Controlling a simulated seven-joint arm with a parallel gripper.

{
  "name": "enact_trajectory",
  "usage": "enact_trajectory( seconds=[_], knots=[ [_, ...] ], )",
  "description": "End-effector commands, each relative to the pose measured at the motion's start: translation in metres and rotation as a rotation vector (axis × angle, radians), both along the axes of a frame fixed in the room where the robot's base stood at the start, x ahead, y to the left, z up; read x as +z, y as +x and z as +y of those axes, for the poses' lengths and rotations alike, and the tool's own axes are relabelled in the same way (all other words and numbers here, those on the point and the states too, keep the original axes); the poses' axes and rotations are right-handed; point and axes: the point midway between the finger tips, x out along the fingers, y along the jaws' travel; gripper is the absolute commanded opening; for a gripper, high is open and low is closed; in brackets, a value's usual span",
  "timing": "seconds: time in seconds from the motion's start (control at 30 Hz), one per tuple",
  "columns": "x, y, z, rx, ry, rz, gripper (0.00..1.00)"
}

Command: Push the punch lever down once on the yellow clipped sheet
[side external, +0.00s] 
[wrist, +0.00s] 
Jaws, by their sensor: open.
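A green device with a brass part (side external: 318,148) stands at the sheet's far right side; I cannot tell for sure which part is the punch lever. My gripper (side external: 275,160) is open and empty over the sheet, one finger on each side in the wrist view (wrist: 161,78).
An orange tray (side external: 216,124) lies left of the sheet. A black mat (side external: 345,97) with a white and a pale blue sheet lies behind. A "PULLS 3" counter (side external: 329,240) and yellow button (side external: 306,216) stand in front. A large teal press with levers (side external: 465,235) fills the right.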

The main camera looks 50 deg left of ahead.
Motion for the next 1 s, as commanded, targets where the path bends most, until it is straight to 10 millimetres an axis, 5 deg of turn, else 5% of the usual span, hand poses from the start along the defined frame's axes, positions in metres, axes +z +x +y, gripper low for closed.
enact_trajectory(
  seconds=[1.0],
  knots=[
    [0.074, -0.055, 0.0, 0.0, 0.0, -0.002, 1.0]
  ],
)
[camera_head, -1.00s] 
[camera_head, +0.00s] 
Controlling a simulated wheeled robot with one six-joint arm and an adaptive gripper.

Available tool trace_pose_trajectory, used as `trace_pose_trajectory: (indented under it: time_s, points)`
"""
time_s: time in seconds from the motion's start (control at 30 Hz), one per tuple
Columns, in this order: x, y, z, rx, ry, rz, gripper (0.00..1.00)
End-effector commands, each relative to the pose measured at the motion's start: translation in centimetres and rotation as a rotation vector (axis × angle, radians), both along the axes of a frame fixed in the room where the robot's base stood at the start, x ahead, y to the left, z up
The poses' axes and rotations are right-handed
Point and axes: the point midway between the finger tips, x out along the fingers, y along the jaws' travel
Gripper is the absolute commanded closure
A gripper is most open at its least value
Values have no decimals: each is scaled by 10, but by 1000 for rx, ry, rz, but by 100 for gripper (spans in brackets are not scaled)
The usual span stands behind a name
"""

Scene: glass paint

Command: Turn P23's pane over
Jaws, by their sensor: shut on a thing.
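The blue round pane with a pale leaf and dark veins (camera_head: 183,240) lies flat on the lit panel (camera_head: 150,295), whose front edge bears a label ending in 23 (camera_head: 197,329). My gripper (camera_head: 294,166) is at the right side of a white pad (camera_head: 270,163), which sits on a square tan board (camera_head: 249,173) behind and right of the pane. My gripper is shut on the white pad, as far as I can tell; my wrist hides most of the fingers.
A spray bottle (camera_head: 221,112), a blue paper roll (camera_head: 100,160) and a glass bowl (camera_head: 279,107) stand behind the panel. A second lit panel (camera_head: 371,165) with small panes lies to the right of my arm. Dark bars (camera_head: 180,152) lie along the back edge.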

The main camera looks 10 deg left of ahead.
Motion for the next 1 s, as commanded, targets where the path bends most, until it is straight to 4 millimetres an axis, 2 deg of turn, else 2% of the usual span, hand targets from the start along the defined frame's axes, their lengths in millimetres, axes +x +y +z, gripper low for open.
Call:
__________
## To be done
Your task is to quote exactly the lines beginning with the one that contains "Available tool trace_pose_trajectory, used" and ending with the one that contains "Columns, in this", with nothing left out or added.

## Answer to the problem
Available tool trace_pose_trajectory, used as `trace_pose_trajectory: (indented under it: time_s, points)`
"""
time_s: time in seconds from the motion's start (control at 30 Hz), one per tuple
Columns, in this order: x, y, z, rx, ry, rz, gripper (0.00..1.00)

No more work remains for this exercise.